**THE EXERCISE:**
Nothing outside the stretch should be returned: give exactly the lines from the line containing "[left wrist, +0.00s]" through the line containing "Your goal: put", including both.

**Recorded robot episodes:**

----------------------------------------

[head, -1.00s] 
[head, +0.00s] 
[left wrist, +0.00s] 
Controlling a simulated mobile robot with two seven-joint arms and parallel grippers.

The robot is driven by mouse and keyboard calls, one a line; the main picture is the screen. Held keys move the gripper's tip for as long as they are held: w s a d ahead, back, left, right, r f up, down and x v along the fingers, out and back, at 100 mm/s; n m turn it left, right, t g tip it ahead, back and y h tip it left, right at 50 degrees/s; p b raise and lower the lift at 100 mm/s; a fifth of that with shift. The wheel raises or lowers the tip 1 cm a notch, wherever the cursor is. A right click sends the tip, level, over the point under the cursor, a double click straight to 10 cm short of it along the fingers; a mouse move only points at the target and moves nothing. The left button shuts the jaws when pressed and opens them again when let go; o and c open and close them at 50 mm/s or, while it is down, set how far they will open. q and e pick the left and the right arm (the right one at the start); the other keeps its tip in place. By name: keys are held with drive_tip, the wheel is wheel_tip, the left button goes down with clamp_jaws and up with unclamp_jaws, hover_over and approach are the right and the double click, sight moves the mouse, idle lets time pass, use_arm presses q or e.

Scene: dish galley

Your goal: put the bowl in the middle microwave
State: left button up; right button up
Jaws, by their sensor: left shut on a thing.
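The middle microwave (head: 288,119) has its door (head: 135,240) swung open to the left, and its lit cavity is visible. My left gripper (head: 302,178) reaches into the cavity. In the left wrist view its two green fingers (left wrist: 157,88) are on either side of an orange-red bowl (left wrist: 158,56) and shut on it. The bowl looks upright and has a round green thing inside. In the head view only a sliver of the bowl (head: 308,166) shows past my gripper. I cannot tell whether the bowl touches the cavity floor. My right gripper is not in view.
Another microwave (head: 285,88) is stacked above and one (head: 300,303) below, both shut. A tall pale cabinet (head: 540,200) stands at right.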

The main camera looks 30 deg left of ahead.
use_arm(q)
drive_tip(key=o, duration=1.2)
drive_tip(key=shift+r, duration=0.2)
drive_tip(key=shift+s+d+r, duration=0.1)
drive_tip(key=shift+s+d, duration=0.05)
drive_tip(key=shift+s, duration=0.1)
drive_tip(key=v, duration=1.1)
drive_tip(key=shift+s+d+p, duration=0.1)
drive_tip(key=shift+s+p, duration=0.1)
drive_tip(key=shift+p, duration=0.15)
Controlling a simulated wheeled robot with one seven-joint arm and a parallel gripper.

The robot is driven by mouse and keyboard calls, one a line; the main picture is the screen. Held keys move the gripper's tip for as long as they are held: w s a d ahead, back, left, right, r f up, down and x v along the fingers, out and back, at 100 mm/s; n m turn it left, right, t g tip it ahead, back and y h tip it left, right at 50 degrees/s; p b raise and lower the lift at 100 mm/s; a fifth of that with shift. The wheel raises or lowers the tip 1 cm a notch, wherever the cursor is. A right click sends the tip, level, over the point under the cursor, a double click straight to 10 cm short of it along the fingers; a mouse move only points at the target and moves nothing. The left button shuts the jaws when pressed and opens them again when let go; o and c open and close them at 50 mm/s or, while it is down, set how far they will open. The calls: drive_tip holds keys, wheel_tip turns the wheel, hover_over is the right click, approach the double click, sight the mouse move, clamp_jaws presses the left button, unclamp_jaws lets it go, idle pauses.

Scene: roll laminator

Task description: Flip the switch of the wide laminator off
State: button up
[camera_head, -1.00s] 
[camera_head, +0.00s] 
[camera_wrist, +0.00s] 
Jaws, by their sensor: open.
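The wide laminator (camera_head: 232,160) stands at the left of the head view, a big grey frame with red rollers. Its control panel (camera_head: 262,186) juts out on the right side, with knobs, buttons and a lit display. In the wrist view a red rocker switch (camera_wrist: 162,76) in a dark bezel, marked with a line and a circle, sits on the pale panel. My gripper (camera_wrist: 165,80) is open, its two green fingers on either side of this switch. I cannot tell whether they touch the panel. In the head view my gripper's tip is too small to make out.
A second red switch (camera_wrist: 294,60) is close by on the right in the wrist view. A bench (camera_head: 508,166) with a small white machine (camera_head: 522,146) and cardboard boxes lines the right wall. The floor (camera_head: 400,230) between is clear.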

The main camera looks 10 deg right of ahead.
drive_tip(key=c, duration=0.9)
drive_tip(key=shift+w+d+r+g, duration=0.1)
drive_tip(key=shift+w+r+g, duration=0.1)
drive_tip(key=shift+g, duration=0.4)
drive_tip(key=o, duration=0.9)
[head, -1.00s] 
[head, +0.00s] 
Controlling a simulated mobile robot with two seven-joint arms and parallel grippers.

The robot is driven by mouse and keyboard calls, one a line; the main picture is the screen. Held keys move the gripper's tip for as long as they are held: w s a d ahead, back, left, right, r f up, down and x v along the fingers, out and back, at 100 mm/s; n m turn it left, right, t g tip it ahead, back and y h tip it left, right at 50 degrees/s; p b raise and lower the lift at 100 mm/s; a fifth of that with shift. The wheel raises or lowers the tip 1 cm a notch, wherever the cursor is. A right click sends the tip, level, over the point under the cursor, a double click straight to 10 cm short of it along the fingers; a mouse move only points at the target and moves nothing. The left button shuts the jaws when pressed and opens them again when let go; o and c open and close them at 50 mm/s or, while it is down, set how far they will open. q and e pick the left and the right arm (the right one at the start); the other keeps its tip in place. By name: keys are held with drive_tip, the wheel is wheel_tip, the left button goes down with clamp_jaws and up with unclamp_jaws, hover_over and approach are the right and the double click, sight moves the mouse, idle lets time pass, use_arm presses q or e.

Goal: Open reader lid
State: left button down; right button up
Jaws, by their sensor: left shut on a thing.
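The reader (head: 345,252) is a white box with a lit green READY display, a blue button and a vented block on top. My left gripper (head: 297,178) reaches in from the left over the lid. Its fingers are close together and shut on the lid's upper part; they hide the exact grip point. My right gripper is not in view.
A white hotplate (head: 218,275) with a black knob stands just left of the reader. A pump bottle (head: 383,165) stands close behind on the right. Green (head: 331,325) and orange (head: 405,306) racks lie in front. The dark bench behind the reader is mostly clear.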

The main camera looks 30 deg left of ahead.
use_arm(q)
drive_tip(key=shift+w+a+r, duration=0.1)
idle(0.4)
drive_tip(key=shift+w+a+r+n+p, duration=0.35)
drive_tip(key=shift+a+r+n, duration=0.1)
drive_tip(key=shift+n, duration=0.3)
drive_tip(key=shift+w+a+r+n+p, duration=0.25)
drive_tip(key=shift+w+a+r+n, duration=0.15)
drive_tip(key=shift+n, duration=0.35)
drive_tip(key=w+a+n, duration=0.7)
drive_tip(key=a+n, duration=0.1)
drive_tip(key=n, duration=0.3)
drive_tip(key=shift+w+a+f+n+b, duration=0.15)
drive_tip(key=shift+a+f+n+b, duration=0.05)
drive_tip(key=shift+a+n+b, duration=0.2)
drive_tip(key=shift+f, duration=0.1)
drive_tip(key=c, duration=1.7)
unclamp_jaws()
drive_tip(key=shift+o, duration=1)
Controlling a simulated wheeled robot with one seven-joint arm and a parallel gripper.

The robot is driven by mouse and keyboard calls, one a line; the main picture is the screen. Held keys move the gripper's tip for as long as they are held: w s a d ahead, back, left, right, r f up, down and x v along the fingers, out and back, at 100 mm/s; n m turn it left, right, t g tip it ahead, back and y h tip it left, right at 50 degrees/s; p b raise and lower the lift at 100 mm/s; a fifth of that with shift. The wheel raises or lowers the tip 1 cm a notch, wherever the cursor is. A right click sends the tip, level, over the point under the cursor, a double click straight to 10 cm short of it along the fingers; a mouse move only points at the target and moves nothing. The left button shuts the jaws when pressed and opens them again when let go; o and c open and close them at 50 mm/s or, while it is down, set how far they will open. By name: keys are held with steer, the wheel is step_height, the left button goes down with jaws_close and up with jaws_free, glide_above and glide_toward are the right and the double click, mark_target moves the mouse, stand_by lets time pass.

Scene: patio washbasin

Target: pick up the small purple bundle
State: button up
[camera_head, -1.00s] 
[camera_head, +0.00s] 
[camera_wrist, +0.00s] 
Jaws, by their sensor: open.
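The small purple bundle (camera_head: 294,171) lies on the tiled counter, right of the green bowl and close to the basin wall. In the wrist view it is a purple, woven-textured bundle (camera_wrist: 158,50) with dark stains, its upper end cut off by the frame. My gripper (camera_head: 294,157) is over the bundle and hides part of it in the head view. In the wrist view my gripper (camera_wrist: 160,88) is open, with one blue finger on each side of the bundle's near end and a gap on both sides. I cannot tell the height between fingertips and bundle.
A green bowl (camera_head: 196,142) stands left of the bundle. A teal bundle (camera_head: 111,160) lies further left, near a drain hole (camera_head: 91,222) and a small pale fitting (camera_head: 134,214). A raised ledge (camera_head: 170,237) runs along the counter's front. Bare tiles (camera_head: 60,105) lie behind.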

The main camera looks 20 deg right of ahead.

----------------------------------------

**RESPONSE:**
[left wrist, +0.00s] 
Controlling a simulated mobile robot with two seven-joint arms and parallel grippers.

The robot is driven by mouse and keyboard calls, one a line; the main picture is the screen. Held keys move the gripper's tip for as long as they are held: w s a d ahead, back, left, right, r f up, down and x v along the fingers, out and back, at 100 mm/s; n m turn it left, right, t g tip it ahead, back and y h tip it left, right at 50 degrees/s; p b raise and lower the lift at 100 mm/s; a fifth of that with shift. The wheel raises or lowers the tip 1 cm a notch, wherever the cursor is. A right click sends the tip, level, over the point under the cursor, a double click straight to 10 cm short of it along the fingers; a mouse move only points at the target and moves nothing. The left button shuts the jaws when pressed and opens them again when let go; o and c open and close them at 50 mm/s or, while it is down, set how far they will open. q and e pick the left and the right arm (the right one at the start); the other keeps its tip in place. By name: keys are held with drive_tip, the wheel is wheel_tip, the left button goes down with clamp_jaws and up with unclamp_jaws, hover_over and approach are the right and the double click, sight moves the mouse, idle lets time pass, use_arm presses q or e.

Scene: dish galley

Your goal: put the bowl in the middle microwave

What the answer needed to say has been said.